Sexsmith’s Balderston family is the recipient of a 100 Years of Farming Heritage Homestead Award.

Family members were recognized during an award presentation on October 26 by the County of Grande Prairie’s Agricultural Services Board for long-standing contributions to agriculture and the County’s heritage.

“This family is a pillar in the agricultural sector and the community at large,” says Councillor Bob Chrenek, Chair of the Agricultural Service Board. “We are pleased to highlight their contributions and legacy and wish them continued success.”

The original homestead, NE-16-73-5-W6M, was established in 1912 by current owner Kurt Balderston’s great grandfather, Edward Morgan who emigrated with his family from Wales, arriving in the region via the Edson trail with a team of oxen and a wagon. His son, Gordon Morgan, farmed between the 1950s and 1970s.

Kurt’s father, Gilbert Balderston, held the farm for much of the next three decades, with Kurt assuming the reins in 1982. His son, Cody, is in his second year of farming, leading to the family’s fifth generation on the land. Kurt’s wife, Marcy, and daughters Sarah and Sophie have also contributed significantly to the farm’s success.

The farm started on a quarter section, later expanding to a full section near Morningview Park Golf Course. Kurt’s dad continued to build on that. About 1,200 acres are now under cultivation.

“The ability to pass down and work the land that my great grandfather settled means a great deal to us,” says Balderston, who also serves as Division 2 County Councillor.

“It is a privilege to carry on the work he started. As farming increasingly falls under the umbrella of big business, the family farm is becoming a much rarer thing. We think that the family farm is a foundational part of this region’s communities.

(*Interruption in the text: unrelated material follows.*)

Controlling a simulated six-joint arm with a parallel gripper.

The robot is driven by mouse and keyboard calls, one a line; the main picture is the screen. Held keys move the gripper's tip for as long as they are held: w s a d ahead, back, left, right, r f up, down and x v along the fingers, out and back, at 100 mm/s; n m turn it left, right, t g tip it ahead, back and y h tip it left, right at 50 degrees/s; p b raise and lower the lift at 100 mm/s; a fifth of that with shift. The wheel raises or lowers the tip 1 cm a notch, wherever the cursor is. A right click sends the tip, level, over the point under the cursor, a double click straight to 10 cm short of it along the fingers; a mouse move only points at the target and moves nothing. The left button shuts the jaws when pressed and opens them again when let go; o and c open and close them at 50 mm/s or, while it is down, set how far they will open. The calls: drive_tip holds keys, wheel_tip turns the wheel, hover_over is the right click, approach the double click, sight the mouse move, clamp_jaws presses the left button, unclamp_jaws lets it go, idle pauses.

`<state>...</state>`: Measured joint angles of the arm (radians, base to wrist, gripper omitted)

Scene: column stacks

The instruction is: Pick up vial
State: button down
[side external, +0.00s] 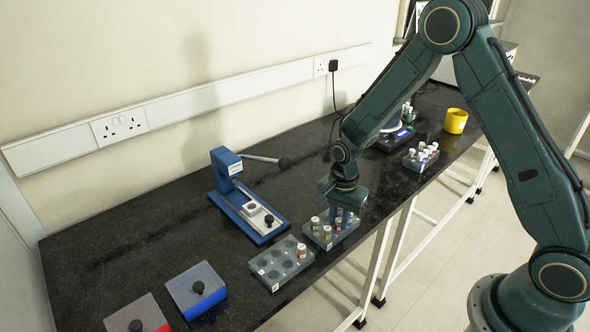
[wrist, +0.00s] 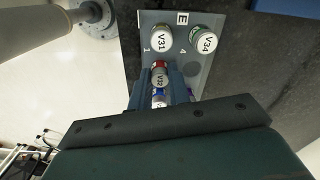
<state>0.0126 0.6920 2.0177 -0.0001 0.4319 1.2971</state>
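The wrist view shows white-capped vials in a grey rack marked E (wrist: 200,72). Vial V31 (wrist: 162,38) and vial V34 (wrist: 203,40) stand in the far row. A red-banded vial, apparently V32 (wrist: 160,77), shows between the two blue-grey fingers of my gripper (wrist: 163,88), its sides partly covered by them. Another vial with a blue band (wrist: 158,98) is behind it, partly hidden. My gripper (side external: 343,214) points down over the rack (side external: 336,242) in the side view, among its vials. Whether the fingers press on the vial is unclear.
A second grey rack (side external: 268,272) with one vial (side external: 301,251) stands left of the gripper. A blue press-like device (side external: 245,200) is behind it. Farther right are a small vial rack (side external: 413,165) and a yellow cup (side external: 455,121). The bench's front edge is close.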

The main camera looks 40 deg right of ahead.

“The business is changing, and the scale is getting much bigger. Even though change is inevitable, we want family values and a love for the craft of farming to stay at the center of our lives and careers. I hope that we see family farms continue to thrive in our area for a long time.”

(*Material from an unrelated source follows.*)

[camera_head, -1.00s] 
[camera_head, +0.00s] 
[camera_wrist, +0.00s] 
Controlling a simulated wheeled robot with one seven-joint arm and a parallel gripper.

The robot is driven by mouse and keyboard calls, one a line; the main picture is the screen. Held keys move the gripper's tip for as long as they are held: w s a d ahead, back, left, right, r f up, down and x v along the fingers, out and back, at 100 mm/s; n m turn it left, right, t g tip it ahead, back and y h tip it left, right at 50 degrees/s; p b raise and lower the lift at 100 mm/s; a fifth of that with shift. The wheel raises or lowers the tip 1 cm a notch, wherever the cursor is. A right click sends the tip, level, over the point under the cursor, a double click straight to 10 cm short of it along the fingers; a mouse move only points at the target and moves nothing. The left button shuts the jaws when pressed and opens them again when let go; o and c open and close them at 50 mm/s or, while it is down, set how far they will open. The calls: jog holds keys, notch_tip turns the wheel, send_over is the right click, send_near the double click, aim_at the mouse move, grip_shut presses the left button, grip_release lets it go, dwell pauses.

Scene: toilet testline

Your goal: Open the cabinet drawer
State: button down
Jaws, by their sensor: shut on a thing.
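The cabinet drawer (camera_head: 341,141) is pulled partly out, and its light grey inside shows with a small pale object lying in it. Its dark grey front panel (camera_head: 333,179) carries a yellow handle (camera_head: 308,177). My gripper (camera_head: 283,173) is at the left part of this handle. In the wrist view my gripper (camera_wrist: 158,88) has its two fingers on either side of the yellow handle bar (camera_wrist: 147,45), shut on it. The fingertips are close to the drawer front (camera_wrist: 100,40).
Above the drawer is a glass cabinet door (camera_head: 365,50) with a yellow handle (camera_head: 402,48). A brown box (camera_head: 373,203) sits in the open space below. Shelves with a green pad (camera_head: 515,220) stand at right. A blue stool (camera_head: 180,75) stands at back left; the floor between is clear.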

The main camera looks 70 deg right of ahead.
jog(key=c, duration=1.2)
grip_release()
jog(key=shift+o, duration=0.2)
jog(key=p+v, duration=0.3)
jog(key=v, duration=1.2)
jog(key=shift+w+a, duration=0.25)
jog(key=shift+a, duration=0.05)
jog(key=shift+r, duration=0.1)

Balderston says while farming is a challenging way of life, it was much harder for his predecessors.

“They cleared land by hand with horses and oxen, and originally farmed with horses. My dad’s generation used open air equipment with no cabs and most of the work continued to be by hand. Modern day farming comes with stresses of a different kind, but we will never match their ability to overcome incredibly difficult conditions.”

Malt barley and canola are primary crops on the farm. Wheat production was a focus early on, and until Gilbert Balderston’s era it was a mixed farm that included cattle, chickens, and pigs. Today, horses are the only livestock and just enough hay is produced to feed them.

As Balderston reminisces, his favourite memories involve working with his family.

“From as young as I can remember, I never doubted that I would spend my whole life farming. I am very happy that it will continue to go on beyond my time as well,” he says.

“My dream would be for the farm to stay in the family for many generations.”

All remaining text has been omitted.